Minimal Oddities for the L Tricube

Introduction

A tricube is a solid made of three equal cubes joined face to face. There are two forms of tricube: the straight or I tricube, and the right or L tricube.

Polycubes can belong to any of 33 symmetry classes, including asymmetry; see Polycube Symmetries. Of these symmetry classes, 31 have even order and can be symmetries of oddities.

Here I show minimal oddities for the L tricube that belong to every even symmetry class. The minimal oddities of the I tricube are not interesting. They include only the tricube itself and the 3×3×3 cube.

If you find a smaller example for any symmetry class, please write.
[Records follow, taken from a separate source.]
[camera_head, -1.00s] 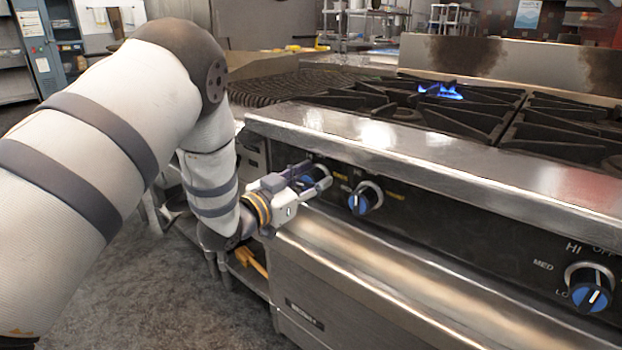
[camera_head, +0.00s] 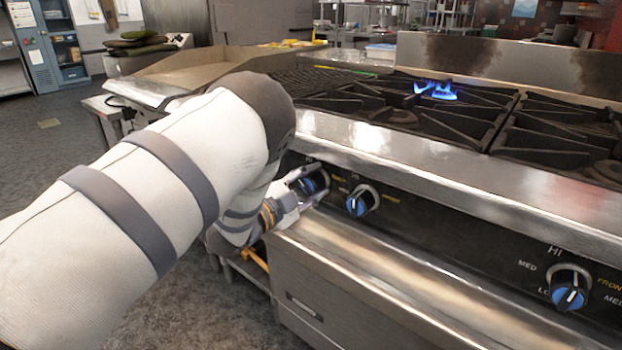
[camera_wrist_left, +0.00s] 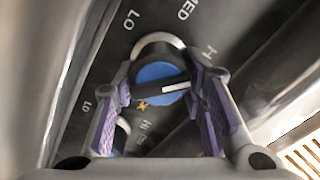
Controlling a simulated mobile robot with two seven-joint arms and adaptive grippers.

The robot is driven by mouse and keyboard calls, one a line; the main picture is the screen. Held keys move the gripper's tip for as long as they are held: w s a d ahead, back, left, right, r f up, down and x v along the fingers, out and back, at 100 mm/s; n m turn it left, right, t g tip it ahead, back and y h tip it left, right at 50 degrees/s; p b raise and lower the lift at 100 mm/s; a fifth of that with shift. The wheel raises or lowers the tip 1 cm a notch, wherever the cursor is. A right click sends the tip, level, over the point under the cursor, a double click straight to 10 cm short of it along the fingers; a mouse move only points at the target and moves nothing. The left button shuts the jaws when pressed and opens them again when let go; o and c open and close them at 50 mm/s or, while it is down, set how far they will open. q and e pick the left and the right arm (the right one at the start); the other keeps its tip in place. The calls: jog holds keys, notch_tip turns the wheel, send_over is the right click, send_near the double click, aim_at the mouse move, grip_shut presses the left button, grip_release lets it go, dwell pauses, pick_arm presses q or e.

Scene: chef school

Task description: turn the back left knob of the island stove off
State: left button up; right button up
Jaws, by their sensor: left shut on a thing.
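The leftmost stove knob (camera_head: 316,181), blue-faced with a dark grip bar, sits on the black front panel. My left gripper (camera_head: 305,184) reaches it from the left and is shut on it. In the left wrist view the knob (camera_wrist_left: 157,72) lies between the two purple-padded fingers of the left gripper (camera_wrist_left: 165,92). Its white pointer line points to the right there, toward a partly hidden "H" marking. A blue flame (camera_head: 436,91) burns on a back burner of the island stove (camera_head: 420,150). My right gripper is out of view.
A second blue knob (camera_head: 361,201) sits close to the right of the gripped one, and another knob (camera_head: 568,288) is farther right. The steel front ledge overhangs the panel. A steel oven front lies below. Open floor (camera_head: 60,150) is at the left.

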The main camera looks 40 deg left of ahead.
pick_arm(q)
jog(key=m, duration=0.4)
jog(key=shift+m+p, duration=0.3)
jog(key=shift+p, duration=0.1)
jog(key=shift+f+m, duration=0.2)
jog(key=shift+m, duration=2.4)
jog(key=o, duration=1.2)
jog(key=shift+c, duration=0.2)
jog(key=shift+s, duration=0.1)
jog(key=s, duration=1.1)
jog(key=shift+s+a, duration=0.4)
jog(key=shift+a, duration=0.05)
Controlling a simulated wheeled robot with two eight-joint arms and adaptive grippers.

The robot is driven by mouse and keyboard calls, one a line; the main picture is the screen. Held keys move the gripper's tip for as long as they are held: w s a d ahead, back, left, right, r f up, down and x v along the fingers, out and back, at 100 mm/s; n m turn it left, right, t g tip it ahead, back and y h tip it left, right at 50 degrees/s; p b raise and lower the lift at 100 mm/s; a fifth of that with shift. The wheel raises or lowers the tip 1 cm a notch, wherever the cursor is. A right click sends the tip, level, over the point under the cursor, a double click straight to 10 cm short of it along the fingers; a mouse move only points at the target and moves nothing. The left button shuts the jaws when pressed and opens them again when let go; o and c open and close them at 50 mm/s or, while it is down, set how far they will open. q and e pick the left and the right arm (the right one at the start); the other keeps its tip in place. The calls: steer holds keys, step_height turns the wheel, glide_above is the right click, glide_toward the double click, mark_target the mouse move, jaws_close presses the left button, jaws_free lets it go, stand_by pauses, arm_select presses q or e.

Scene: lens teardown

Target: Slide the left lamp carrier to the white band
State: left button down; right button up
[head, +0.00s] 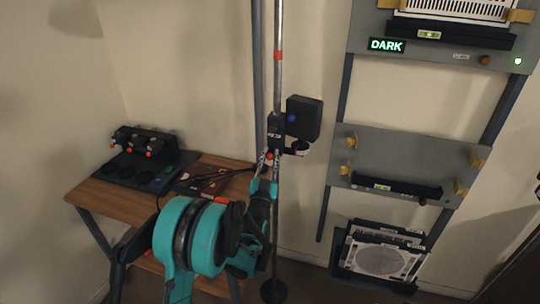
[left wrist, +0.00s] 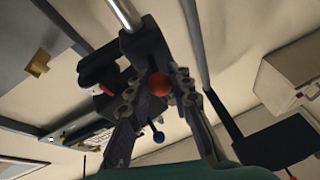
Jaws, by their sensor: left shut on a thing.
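The lamp carrier (head: 277,130) is a dark clamp block on a shiny upright pole (head: 277,85). A black lamp box (head: 305,112) sticks out to its right, and a blue knob (head: 292,117) shows on it. My left gripper (head: 268,162) is at the carrier's lower end, shut on it. In the left wrist view the fingers (left wrist: 158,100) lie on either side of the carrier's red ball knob (left wrist: 159,84); a blue ball (left wrist: 158,137) shows below it. An orange-red band (head: 278,55) rings the pole above the carrier. I cannot make out a white band. My right gripper is not in view.
A wooden table (head: 130,203) with a black knobbed device (head: 147,160) stands left. Right of the pole is a rack with a grey panel (head: 400,150), a lit "DARK" sign (head: 387,45) and a lower tray (head: 345,268). The pole stands on a round base (head: 274,291).

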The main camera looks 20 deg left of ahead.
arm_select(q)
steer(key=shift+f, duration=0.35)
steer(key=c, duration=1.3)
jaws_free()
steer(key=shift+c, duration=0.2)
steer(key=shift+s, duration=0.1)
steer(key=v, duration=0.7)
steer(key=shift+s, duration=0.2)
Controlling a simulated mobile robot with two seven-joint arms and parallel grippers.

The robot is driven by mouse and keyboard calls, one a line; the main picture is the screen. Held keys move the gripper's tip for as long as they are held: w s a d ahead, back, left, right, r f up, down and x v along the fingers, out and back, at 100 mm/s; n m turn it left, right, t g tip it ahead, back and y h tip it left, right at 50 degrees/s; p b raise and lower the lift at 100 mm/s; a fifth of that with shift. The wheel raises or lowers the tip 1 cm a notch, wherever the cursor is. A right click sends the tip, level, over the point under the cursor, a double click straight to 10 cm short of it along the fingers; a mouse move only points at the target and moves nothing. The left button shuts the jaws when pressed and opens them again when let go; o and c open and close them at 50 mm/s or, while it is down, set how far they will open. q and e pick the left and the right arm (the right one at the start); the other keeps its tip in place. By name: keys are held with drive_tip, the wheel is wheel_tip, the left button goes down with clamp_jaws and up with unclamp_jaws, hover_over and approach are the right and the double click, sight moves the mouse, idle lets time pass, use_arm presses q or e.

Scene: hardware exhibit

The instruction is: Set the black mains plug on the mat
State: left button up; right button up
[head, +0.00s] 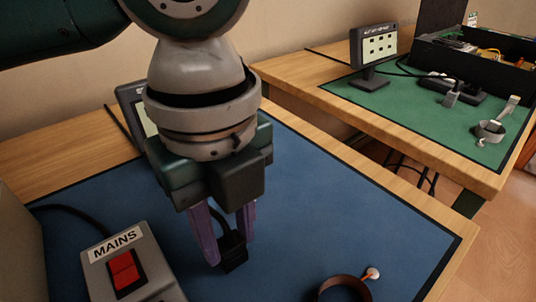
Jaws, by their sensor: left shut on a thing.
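My left gripper (228,240) comes in from the upper left and points down over the blue mat (310,190). Its purple fingers are shut on the black mains plug (233,256), which shows between and just below the fingertips. I cannot tell whether the plug touches the mat or hangs a little above it. The upper part of the plug is partly hidden by the fingers. My right gripper is not in view.
A grey box marked MAINS with a red switch (125,272) stands at the lower left, a black cable behind it. A small display (130,100) is partly hidden behind my arm. Another table with a green mat (400,105) stands at right.

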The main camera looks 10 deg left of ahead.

For pentacubes, see Pentacube Oddities with Full Symmetry and Pentacube Oddities with Inverse Symmetry.

Solutions

The symmetry codes are those of W. F. Lunnon; see Polycube Symmetries. The order of a symmetry is shown next to its code. An asterisk means that the figure is unique for its number of tiles.

C4 2 *B6 2CF6 2F5 2 *
E4 2 *A12 4 *J10 4 *BC10 4
BB10 4CK6 4 *BE4 4CE3 4 *
BF6 4 *EE4 4CD10 6FF4 6 *
H12 6 *AB16 8 *EF6 8 *BFF8 8
CJ6 8 *AE8 8 *EFF7 8 *EEE6 8 *
BD34 12 *DF6 12 *BBC2 16 *R56 24 *
CCC20 24 *DEE25 24 *G1 48 *

Last revised 2022-12-17.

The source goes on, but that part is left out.